There is a short story by Moshe Nadir with the title “Protose and Nutose,” in which the narrator’s friend tells him that his body is a graveyard, how can you eat corpses, and persuades him to go to a vegetarian restaurant. And at the restaurant, he is given a choice of Protose soup or Nutose soup, and then Protose steak and Nutose steak, and for dessert, Protose kompot or Nutose kompot, and since kompot is usually vegetarian anyway, that is very funny, and Protose tea or Nutose tea, and then we find out that the story is being narrated from a jail cell, because the narrator was obliged to murder the waiter, because he was so unhappy about the Protose and Nutose.
There is a cartoon by the great cartoonist Zuni Maud, “in a vegetarisher restauran,” in which a customer (and in Yiddish letters he’s “der kustomer”) and “der waiter” are having a conversation. The waiter says “I have a fish here that you won’t believe isn’t real fish” and the customer eats it and he says, “That’s right Mr. Waiter, this is such a good fish!” And in the end we see the kitchen, and it’s just a total slaughterhouse. The reason it tastes like real fish is that it is real fish, ha ha! Isn’t that a big joke on vegetarians; apparently this was hilarious ninety years ago.

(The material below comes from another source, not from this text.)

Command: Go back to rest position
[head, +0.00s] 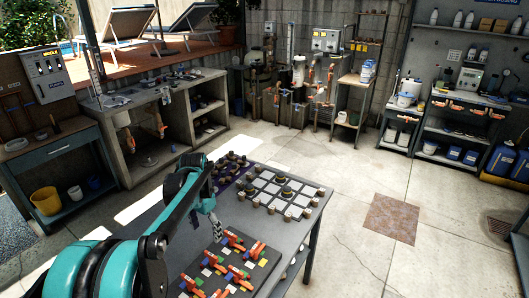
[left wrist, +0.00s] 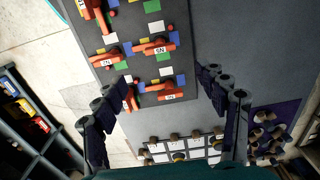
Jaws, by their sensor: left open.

SZ: Amazing.EJ: I encountered two other cookbooks. The first, I believe it was called Gezunt un shpayz, by Abraham Mishulow and Shifra Mishulow, published in New York in 1926. They wrote two books, the other is called Vegetarish kokh bukh “ratsionale narung” (Vegetarian Cookbook of “Rational Nourishment”).
SZ: What did it mean to be “rational” in those times?
EJ: Because food is the material that builds your body, it is rational to put the best food into your body. From the point of view of the vegetarians—and this was not the only food movement going on at that time, though it might be the only one that still exists, although in different form—but in the period between the wars, there really was this period of great upset. There was the enormous upheaval of the First World War and other events, and it was a time when people were looking at the future, and at the possibility that the future could be really different, and why not a whole lot better? I think that there is enthusiasm in the future and belief in the future, in a way that there had not been before and that there could not be afterwards, not after the second world war. It’s really this unique movement where the possibility of changing ourselves and the world is a very big deal and I’ll come back to the United States, because a lot of my research is in the United States. The New York World’s Fair of 1939 theme is “Building the World of Tomorrow,” and a lot of the exhibits at the New York World’s Fair of 1939 were about how food would make the world of tomorrow a better place, and you might not guess exactly what a utopian future of 1939 was as opposed to what it is now, because the problems and what they had to correct were so different. Now, everyone is back to the dirt and the organic and the manure and all that great stuff, but then, we couldn’t get far enough away from it. The future was a place where food would be reliable and clean and it’s easy to ridicule now, but people were dying from contaminated milk, people were getting very sick from unpasteurized foods, so cleanliness and purity are really what we are striving for. And science! “Will the chemist’s flask replace a thousand farms?” was the question asked at one exhibit. The answer was YES and this was good news. The Wonder Bread model factory at the World’s Fair showed every step from the harvesting of the wheat to the finished Wonder Bread, an eighteen-hour process. There was not a matzah bakery on the premises of the World’s Fair but the World’s Fair was in communication with Horowitz Brothers and Margaretten, to try to get a matzah bakery on the premises for the same reason, because matzah production is so concerned with purity, and squareness, and a certain type of cleanliness. So that was a connection that, unfortunately, or maybe not unfortunately, didn’t happen.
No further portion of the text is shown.